→ **Dataset extract**:
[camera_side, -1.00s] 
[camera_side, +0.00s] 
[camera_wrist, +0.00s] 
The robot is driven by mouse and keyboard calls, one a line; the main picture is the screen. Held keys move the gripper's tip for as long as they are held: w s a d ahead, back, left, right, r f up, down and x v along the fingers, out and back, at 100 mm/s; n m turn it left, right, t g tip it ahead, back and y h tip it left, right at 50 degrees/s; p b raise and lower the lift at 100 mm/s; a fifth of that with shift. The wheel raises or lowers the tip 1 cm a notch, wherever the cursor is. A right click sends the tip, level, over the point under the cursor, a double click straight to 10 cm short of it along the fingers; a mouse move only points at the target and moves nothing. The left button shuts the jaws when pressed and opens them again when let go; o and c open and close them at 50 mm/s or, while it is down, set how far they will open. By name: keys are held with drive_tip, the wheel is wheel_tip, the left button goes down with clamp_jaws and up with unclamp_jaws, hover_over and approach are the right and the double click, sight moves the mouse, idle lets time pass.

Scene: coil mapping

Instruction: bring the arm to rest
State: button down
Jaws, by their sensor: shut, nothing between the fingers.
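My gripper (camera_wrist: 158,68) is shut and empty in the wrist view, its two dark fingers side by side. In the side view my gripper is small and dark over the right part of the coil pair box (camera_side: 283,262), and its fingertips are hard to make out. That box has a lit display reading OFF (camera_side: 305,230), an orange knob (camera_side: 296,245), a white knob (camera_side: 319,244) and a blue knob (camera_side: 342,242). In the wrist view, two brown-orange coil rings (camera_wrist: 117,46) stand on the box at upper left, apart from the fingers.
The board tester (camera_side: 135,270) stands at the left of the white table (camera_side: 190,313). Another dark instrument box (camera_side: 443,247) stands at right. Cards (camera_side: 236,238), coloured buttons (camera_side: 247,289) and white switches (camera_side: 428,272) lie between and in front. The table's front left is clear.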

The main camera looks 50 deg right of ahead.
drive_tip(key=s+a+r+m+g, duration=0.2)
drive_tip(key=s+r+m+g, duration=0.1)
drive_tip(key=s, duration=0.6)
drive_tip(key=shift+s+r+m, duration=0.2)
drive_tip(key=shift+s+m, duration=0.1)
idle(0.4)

→ **Problem to solve**: In the listing, find all lines with the string "down" and copy them.

→ **Written answer**:
The robot is driven by mouse and keyboard calls, one a line; the main picture is the screen. Held keys move the gripper's tip for as long as they are held: w s a d ahead, back, left, right, r f up, down and x v along the fingers, out and back, at 100 mm/s; n m turn it left, right, t g tip it ahead, back and y h tip it left, right at 50 degrees/s; p b raise and lower the lift at 100 mm/s; a fifth of that with shift. The wheel raises or lowers the tip 1 cm a notch, wherever the cursor is. A right click sends the tip, level, over the point under the cursor, a double click straight to 10 cm short of it along the fingers; a mouse move only points at the target and moves nothing. The left button shuts the jaws when pressed and opens them again when let go; o and c open and close them at 50 mm/s or, while it is down, set how far they will open. By name: keys are held with drive_tip, the wheel is wheel_tip, the left button goes down with clamp_jaws and up with unclamp_jaws, hover_over and approach are the right and the double click, sight moves the mouse, idle lets time pass.
State: button down

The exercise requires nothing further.